[Robot task records]
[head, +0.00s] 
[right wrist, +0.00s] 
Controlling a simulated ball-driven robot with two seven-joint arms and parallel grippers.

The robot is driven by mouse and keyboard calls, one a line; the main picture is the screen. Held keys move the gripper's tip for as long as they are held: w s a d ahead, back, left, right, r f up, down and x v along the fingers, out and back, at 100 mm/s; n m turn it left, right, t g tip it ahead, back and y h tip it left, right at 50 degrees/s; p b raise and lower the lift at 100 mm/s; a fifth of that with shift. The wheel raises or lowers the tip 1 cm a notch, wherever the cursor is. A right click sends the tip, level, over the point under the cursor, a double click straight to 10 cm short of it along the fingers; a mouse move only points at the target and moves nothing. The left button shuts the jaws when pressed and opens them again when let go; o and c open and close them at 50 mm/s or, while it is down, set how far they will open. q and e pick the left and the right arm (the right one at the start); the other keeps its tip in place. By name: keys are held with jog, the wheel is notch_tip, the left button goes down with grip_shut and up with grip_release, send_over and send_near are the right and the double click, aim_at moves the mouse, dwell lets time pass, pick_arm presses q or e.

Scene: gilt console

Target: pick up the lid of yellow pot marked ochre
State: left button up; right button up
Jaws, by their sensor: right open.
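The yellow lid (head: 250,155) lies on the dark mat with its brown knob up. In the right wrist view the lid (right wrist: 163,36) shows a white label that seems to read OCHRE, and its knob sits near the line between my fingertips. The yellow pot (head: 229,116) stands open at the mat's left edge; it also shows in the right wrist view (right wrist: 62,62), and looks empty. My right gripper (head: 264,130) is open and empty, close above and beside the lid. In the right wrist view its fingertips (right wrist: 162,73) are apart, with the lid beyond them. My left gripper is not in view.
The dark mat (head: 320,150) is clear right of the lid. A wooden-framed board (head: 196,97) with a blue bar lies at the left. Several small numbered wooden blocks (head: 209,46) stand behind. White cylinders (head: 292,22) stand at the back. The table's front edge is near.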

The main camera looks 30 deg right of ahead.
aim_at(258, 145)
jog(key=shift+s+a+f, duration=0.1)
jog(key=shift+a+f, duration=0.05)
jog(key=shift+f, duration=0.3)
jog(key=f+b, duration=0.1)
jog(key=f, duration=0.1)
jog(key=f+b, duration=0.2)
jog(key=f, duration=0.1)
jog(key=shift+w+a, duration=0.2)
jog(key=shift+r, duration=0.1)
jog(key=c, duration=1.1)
...
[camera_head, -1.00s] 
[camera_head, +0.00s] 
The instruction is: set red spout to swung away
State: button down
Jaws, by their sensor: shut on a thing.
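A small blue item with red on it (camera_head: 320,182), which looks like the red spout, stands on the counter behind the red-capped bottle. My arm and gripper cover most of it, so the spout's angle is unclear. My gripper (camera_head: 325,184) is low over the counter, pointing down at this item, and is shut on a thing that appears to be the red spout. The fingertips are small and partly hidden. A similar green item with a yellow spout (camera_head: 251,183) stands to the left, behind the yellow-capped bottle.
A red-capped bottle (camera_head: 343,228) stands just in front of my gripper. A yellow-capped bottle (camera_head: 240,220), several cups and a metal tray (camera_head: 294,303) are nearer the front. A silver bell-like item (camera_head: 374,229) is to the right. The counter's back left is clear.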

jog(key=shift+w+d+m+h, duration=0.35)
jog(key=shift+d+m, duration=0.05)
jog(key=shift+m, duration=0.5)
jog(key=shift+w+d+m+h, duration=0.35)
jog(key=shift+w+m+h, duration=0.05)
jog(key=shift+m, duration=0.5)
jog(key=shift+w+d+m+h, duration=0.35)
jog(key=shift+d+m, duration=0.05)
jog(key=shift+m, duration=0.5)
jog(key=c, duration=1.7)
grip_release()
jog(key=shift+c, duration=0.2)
---
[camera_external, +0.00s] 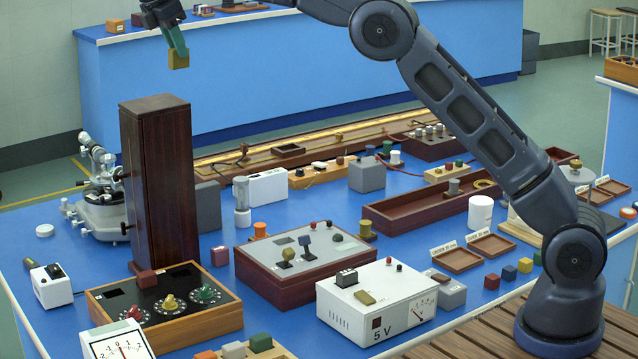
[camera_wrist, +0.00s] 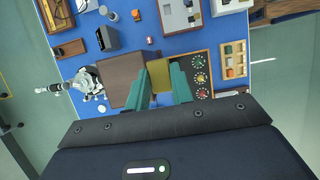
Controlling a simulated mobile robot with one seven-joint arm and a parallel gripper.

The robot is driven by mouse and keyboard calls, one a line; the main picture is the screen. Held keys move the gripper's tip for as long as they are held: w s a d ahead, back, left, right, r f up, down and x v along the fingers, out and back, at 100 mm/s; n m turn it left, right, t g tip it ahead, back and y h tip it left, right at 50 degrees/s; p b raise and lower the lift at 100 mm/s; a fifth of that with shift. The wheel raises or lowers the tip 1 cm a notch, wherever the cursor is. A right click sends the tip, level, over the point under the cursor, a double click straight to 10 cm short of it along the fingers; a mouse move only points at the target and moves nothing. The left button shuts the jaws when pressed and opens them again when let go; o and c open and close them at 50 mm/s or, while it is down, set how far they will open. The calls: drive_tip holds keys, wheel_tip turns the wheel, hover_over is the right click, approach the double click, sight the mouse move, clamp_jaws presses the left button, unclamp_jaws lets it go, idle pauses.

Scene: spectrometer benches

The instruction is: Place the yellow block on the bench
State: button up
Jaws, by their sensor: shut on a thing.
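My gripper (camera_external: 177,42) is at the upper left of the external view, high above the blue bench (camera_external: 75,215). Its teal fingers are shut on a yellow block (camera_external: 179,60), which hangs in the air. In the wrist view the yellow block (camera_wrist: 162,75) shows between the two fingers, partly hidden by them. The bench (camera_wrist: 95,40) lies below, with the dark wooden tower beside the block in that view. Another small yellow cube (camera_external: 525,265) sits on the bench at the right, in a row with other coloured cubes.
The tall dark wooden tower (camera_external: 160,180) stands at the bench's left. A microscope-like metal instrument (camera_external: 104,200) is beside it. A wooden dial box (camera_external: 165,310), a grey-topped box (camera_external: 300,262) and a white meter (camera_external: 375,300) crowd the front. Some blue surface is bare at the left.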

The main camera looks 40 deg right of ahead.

▸ **Given exercise**:
Scan the material line by line and report each one that contains "instruction".

▸ **Written solution**:
The instruction is: set red spout to swung away
The instruction is: Place the yellow block on the bench

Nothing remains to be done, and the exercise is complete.